• _Requirements_
Using the material below, print a verbatim copy of every line from the one containing "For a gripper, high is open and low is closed" through the one containing "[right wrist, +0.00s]", inclusive, and omit the pictures.

Dataset records:
────

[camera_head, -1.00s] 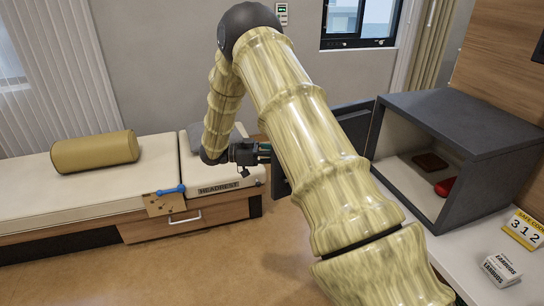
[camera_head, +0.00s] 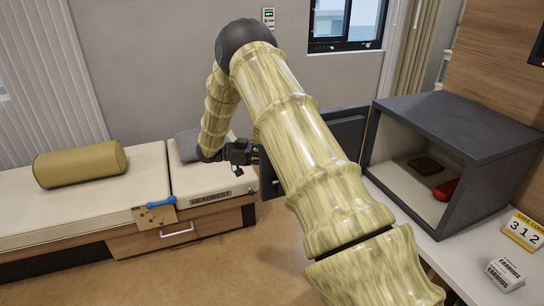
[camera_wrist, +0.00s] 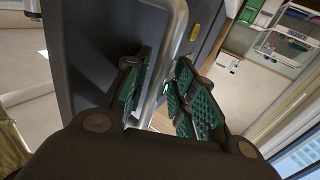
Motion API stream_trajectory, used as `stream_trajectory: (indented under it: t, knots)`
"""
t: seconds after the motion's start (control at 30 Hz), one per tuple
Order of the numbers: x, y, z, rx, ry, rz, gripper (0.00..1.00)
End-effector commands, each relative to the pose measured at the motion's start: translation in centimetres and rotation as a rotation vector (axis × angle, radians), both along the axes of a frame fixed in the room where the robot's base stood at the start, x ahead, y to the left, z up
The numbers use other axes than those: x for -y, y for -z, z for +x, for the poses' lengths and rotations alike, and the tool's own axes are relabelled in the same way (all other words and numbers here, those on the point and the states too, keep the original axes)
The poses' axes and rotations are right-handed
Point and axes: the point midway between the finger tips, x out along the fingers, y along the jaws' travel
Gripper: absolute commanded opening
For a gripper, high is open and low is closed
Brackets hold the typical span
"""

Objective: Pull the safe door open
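The grey safe (camera_head: 470,124) stands at the right in the head view, its front open. Its dark door (camera_head: 346,132) is swung well out to the left, partly hidden behind my arm. My gripper (camera_head: 256,152) is at the door's outer side, beyond my arm. In the wrist view the door (camera_wrist: 95,45) carries a metal bar handle (camera_wrist: 172,52). My gripper's green-padded fingers (camera_wrist: 165,85) lie on both sides of this bar and are closed in around it. Whether both pads press on it is hard to see.
Inside the safe are a brown item (camera_head: 425,165) and a red item (camera_head: 446,189). A safe-code card (camera_head: 523,231) and an earbuds box (camera_head: 505,274) stand on the white counter (camera_head: 400,203). A bed (camera_head: 85,210) with a tan bolster is at left. Floor shows between.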

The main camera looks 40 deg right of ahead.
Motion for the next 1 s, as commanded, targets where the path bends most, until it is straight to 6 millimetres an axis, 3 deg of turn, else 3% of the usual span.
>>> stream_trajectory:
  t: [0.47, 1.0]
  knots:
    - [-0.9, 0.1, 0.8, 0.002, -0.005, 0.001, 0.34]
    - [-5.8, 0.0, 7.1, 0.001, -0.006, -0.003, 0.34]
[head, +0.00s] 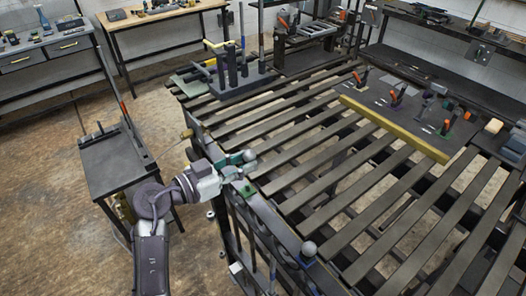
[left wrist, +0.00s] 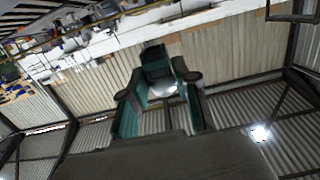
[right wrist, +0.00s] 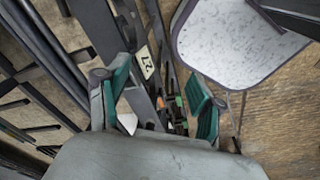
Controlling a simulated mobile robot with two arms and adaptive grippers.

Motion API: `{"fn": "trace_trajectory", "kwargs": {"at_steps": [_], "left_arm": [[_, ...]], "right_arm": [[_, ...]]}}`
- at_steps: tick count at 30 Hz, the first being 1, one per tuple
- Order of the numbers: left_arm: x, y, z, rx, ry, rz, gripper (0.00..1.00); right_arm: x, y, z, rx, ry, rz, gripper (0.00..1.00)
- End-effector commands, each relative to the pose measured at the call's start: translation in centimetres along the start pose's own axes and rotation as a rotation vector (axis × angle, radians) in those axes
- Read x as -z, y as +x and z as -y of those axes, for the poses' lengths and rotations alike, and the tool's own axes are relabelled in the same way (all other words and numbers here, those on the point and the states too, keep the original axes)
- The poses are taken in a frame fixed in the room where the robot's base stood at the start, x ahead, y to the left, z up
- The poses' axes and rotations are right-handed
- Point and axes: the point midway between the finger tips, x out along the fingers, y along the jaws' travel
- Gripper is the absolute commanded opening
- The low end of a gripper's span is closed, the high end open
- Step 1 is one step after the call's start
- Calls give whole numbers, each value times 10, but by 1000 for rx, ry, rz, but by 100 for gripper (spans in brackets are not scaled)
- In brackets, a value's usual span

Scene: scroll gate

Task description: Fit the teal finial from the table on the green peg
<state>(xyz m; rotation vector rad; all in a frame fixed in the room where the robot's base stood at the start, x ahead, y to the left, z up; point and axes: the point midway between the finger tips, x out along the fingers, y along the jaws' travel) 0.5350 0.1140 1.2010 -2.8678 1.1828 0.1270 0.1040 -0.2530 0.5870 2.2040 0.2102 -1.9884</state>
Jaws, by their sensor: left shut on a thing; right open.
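My left gripper (head: 236,166) is shut on the teal finial (head: 249,155), whose grey ball shows at the fingertips, above the near long edge of the slatted gate. In the left wrist view the finial (left wrist: 157,64) shows as a dark and teal piece with a pale ball between the teal-padded fingers. The green peg (head: 246,189) seems to be the small green part on the gate edge just below the gripper; the finial looks apart from it. My right gripper (right wrist: 160,92) is open and empty in the right wrist view, and is not in the head view.
The gate (head: 300,150) fills the middle and right. Another ball finial (head: 308,248) stands on its near edge. A small dark table (head: 105,160) is at the left. A dark board (head: 400,110) with clamps lies at the back right. Open floor lies left of the gate.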

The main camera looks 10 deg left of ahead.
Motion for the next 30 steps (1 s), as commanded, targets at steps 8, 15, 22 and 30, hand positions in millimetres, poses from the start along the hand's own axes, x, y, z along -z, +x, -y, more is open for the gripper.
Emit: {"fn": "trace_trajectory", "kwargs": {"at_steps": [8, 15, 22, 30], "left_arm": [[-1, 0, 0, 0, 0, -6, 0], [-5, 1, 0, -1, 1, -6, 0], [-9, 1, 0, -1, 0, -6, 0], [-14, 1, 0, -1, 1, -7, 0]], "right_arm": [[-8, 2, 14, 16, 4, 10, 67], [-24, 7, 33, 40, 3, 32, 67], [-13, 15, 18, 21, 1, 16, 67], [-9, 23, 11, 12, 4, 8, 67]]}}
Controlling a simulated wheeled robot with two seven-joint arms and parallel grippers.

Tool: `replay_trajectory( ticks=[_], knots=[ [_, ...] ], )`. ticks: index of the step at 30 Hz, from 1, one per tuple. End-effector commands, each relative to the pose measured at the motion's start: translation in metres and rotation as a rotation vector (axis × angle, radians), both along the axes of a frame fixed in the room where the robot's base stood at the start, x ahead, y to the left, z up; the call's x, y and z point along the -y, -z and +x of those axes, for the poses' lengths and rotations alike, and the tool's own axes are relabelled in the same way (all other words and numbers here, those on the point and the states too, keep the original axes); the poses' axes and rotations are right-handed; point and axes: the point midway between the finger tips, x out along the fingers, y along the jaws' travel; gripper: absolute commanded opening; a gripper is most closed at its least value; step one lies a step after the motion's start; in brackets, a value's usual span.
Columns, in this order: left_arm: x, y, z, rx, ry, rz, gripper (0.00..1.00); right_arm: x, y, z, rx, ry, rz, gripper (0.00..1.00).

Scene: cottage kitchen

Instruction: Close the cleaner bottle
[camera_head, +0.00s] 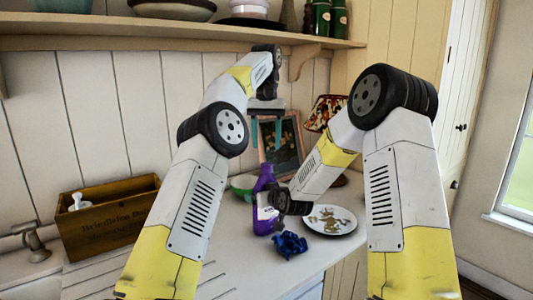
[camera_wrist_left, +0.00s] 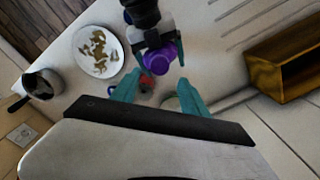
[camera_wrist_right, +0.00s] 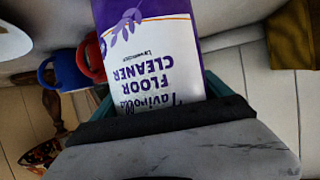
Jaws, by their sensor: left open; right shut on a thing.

────

• _Written response_
For a gripper, high is open and low is closed
Brackets hold the typical span
"""

Objective: Pull the safe door open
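The grey safe (camera_head: 470,124) stands at the right in the head view, its front open. Its dark door (camera_head: 346,132) is swung well out to the left, partly hidden behind my arm. My gripper (camera_head: 256,152) is at the door's outer side, beyond my arm. In the wrist view the door (camera_wrist: 95,45) carries a metal bar handle (camera_wrist: 172,52). My gripper's green-padded fingers (camera_wrist: 165,85) lie on both sides of this bar and are closed in around it. Whether both pads press on it is hard to see.
Inside the safe are a brown item (camera_head: 425,165) and a red item (camera_head: 446,189). A safe-code card (camera_head: 523,231) and an earbuds box (camera_head: 505,274) stand on the white counter (camera_head: 400,203). A bed (camera_head: 85,210) with a tan bolster is at left. Floor shows between.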

The main camera looks 40 deg right of ahead.
Motion for the next 1 s, as commanded, targets where the path bends most, until it is straight to 6 millimetres an axis, 3 deg of turn, else 3% of the usual span.
>>> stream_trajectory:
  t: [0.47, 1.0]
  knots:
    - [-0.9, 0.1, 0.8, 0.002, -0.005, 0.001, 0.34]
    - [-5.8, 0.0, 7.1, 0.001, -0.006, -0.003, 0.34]
[head, +0.00s] 
[left wrist, +0.00s] 
[right wrist, +0.00s] 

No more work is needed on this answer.